» **SHORT TASK**: Can you transcribe the data exactly? Leave the pictures out.

» **DATA EXTRACT**:
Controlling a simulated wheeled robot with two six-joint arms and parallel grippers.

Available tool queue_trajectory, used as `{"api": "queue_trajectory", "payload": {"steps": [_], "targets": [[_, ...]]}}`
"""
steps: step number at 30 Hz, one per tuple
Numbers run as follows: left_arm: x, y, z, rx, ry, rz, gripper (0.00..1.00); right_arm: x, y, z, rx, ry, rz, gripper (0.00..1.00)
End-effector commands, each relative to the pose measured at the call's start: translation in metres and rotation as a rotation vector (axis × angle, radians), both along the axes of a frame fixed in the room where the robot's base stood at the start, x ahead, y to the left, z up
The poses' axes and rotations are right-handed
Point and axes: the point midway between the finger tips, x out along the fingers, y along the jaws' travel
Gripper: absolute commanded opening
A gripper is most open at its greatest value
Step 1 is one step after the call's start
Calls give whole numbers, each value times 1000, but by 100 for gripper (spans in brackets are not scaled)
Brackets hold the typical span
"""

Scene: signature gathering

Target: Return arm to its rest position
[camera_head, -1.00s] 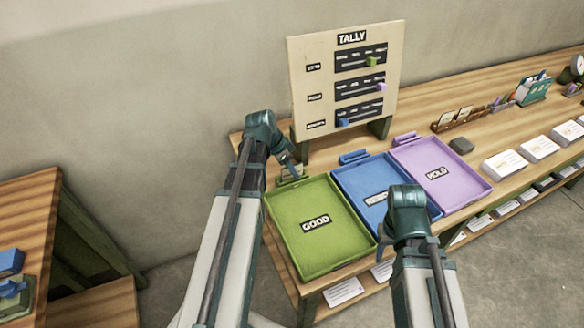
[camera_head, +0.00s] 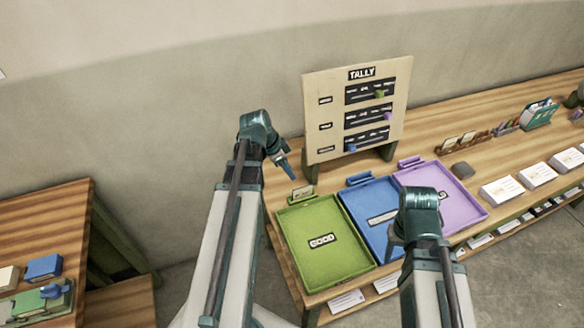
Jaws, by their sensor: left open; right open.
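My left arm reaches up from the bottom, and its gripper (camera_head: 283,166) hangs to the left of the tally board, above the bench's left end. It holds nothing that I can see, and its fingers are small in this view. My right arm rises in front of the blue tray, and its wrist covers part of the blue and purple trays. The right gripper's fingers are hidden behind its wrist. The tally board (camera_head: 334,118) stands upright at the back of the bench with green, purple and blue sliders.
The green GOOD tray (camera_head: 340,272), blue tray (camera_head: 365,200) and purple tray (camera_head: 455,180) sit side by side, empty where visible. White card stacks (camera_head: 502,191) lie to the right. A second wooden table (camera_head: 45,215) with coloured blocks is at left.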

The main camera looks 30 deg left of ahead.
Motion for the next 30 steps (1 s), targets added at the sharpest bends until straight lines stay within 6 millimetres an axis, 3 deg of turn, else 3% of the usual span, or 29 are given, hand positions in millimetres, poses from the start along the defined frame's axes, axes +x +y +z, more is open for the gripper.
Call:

» **RESULT FOR THIS EXERCISE**:
Controlling a simulated wheeled robot with two six-joint arms and parallel grippers.

Available tool queue_trajectory, used as `{"api": "queue_trajectory", "payload": {"steps": [_], "targets": [[_, ...]]}}`
"""
steps: step number at 30 Hz, one per tuple
Numbers run as follows: left_arm: x, y, z, rx, ry, rz, gripper (0.00..1.00); right_arm: x, y, z, rx, ry, rz, gripper (0.00..1.00)
End-effector commands, each relative to the pose measured at the call's start: translation in metres and rotation as a rotation vector (axis × angle, radians), both along the axes of a frame fixed in the room where the robot's base stood at the start, x ahead, y to the left, z up
The poses' axes and rotations are right-handed
Point and axes: the point midway between the finger tips, x out along the fingers, y along the jaws' travel
Gripper: absolute commanded opening
A gripper is most open at its greatest value
Step 1 is one step after the call's start
Calls give whole numbers, each value times 1000, but by 100 for gripper (spans in brackets are not scaled)
Brackets hold the typical span
"""

Scene: signature gathering

Target: Return arm to its rest position
[camera_head, -1.00s] 
[camera_head, +0.00s] 
Jaws, by their sensor: left open; right open.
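My left arm reaches up from the bottom, and its gripper (camera_head: 283,166) hangs to the left of the tally board, above the bench's left end. It holds nothing that I can see, and its fingers are small in this view. My right arm rises in front of the blue tray, and its wrist covers part of the blue and purple trays. The right gripper's fingers are hidden behind its wrist. The tally board (camera_head: 334,118) stands upright at the back of the bench with green, purple and blue sliders.
The green GOOD tray (camera_head: 340,272), blue tray (camera_head: 365,200) and purple tray (camera_head: 455,180) sit side by side, empty where visible. White card stacks (camera_head: 502,191) lie to the right. A second wooden table (camera_head: 45,215) with coloured blocks is at left.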

The main camera looks 30 deg left of ahead.
Motion for the next 30 steps (1 s), targets added at the sharpest bends until straight lines stay within 6 millimetres an axis, 3 deg of turn, else 3% of the usual span, or 29 are given, hand positions in millimetres, poses from the start along the defined frame's axes, axes +x +y +z, more is open for the gripper.
Call:

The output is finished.